§ **Exercise**
Identify each line holding the string "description" and copy it.

§ **Data in this exercise**
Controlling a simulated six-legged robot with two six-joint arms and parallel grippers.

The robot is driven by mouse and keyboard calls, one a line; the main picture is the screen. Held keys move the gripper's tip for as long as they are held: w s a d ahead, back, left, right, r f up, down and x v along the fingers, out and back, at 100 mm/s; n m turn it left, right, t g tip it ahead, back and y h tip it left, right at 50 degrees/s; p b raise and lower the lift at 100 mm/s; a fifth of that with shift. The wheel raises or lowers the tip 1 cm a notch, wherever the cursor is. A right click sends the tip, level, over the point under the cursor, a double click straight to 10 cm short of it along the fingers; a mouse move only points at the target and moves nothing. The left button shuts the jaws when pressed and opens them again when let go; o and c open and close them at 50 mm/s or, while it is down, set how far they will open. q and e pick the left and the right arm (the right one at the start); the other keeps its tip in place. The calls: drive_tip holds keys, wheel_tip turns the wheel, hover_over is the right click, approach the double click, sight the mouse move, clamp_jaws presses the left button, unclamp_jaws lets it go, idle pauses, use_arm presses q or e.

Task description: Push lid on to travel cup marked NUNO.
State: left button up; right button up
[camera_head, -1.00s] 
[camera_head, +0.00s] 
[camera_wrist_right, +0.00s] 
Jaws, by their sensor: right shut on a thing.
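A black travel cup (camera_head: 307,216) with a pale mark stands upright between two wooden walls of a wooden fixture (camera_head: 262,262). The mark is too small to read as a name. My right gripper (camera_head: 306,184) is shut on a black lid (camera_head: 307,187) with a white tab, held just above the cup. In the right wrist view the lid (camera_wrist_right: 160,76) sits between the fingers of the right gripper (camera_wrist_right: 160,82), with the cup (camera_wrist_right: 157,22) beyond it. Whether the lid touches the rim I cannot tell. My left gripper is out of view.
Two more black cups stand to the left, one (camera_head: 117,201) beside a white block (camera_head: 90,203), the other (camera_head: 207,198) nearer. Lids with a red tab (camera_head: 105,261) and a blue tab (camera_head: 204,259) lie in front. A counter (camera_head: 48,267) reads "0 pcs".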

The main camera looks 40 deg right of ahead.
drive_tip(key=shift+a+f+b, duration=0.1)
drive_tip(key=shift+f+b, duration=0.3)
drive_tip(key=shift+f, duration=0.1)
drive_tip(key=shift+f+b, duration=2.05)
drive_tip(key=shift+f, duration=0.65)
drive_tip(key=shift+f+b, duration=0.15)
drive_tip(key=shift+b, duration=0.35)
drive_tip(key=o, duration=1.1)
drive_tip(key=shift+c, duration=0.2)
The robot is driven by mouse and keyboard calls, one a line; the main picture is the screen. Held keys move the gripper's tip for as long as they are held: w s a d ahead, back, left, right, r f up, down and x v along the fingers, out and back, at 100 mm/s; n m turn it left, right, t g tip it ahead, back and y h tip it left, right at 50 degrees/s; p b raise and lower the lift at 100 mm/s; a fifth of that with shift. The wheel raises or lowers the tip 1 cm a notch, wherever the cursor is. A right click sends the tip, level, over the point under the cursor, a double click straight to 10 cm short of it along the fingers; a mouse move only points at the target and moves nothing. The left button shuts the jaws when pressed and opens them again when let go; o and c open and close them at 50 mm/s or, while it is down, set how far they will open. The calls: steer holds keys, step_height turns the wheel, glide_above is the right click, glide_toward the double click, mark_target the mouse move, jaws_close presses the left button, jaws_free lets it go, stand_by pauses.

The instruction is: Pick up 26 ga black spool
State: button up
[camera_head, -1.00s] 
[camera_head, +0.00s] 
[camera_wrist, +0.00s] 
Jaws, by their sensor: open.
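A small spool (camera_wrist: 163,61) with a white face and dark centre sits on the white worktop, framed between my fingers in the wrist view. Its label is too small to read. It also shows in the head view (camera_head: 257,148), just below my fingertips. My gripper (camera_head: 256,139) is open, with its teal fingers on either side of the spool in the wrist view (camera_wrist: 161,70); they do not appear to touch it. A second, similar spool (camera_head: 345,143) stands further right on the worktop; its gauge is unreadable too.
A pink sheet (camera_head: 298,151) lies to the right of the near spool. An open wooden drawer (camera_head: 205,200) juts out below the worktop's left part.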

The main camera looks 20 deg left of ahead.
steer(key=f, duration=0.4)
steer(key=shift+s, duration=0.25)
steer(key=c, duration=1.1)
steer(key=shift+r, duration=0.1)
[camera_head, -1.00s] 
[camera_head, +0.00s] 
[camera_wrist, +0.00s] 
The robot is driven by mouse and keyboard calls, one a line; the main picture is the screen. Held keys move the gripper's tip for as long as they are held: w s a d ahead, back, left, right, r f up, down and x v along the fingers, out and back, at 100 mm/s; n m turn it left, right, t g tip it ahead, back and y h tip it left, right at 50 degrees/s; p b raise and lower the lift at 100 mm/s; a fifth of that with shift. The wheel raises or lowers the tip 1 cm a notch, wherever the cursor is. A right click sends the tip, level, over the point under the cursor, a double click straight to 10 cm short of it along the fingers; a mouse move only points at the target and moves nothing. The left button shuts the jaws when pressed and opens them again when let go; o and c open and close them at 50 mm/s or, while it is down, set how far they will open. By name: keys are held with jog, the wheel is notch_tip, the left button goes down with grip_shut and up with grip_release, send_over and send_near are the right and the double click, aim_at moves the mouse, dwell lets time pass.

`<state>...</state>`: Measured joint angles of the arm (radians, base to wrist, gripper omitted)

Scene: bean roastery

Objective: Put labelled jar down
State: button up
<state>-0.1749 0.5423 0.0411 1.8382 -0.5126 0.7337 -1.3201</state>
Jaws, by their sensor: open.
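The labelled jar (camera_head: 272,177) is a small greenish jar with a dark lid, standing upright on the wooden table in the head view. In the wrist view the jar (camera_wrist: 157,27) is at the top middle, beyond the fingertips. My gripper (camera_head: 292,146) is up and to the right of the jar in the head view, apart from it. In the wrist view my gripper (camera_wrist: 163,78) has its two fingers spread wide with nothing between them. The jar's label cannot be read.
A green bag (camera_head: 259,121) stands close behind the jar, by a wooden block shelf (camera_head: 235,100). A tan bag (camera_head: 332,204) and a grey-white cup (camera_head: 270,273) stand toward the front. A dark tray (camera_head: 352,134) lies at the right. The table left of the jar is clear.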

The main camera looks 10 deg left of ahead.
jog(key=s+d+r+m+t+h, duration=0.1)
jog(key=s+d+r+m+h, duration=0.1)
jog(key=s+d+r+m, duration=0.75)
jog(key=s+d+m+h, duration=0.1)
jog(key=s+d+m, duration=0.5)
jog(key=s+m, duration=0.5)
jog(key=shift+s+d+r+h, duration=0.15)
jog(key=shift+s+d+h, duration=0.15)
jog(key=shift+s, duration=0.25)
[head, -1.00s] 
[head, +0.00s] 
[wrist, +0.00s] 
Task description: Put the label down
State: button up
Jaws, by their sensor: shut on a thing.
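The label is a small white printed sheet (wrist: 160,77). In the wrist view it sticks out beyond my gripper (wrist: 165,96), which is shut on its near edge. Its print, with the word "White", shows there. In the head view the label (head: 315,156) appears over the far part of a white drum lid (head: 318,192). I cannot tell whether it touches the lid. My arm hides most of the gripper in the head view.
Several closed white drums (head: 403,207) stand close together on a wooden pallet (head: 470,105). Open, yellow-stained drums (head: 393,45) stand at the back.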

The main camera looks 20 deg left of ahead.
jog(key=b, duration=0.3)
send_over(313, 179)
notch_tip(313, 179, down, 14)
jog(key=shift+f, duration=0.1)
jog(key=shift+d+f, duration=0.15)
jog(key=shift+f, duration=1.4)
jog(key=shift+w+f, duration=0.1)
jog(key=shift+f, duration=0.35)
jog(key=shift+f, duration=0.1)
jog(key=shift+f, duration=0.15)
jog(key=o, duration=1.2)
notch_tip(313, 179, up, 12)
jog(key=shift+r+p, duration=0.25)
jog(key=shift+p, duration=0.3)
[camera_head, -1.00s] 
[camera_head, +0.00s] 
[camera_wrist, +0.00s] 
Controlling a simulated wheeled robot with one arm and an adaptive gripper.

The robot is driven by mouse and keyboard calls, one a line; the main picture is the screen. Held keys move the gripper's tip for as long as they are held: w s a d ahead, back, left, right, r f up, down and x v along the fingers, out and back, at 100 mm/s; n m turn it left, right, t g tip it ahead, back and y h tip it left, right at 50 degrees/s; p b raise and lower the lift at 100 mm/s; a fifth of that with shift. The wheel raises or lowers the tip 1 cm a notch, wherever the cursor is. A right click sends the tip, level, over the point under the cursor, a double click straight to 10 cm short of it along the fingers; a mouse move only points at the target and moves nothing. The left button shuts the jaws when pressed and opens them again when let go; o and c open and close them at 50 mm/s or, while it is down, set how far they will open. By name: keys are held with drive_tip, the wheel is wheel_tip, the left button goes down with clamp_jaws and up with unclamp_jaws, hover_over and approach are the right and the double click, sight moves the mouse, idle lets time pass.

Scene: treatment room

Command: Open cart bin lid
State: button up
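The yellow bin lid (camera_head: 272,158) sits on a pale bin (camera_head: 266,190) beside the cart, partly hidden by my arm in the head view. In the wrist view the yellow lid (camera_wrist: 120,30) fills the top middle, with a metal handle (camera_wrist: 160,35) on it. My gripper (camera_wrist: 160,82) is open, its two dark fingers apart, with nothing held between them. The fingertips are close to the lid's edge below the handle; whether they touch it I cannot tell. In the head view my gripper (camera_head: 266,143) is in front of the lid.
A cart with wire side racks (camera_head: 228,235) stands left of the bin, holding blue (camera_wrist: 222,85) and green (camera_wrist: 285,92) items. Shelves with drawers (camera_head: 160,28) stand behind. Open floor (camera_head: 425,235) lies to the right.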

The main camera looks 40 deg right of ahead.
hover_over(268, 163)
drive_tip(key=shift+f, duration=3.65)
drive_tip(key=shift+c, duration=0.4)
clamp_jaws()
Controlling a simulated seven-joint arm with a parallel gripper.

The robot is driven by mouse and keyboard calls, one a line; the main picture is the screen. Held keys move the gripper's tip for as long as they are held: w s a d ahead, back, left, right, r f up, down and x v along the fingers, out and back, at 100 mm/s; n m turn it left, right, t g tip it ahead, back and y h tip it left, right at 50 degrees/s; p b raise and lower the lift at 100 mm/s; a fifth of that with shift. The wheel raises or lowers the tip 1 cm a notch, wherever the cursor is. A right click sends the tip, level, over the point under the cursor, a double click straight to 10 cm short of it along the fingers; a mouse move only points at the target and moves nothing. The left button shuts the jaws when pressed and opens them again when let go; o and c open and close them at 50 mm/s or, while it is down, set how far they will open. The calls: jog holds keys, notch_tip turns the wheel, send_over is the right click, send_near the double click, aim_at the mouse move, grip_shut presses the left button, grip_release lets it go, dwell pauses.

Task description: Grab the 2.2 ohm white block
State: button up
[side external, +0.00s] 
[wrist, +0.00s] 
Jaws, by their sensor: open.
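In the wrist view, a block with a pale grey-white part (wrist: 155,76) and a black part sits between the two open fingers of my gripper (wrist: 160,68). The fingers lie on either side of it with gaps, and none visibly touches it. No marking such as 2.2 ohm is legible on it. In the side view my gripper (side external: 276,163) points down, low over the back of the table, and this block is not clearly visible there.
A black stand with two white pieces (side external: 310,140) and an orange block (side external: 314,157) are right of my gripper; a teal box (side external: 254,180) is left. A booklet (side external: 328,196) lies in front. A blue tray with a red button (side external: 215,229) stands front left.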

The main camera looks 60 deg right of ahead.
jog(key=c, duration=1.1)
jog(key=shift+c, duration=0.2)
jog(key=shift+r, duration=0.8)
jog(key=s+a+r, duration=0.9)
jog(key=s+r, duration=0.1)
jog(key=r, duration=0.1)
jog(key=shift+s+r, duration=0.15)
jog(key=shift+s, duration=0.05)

§ **Answer for this exercise**
Task description: Push lid on to travel cup marked NUNO.
Task description: Put the label down
Task description: Grab the 2.2 ohm white block

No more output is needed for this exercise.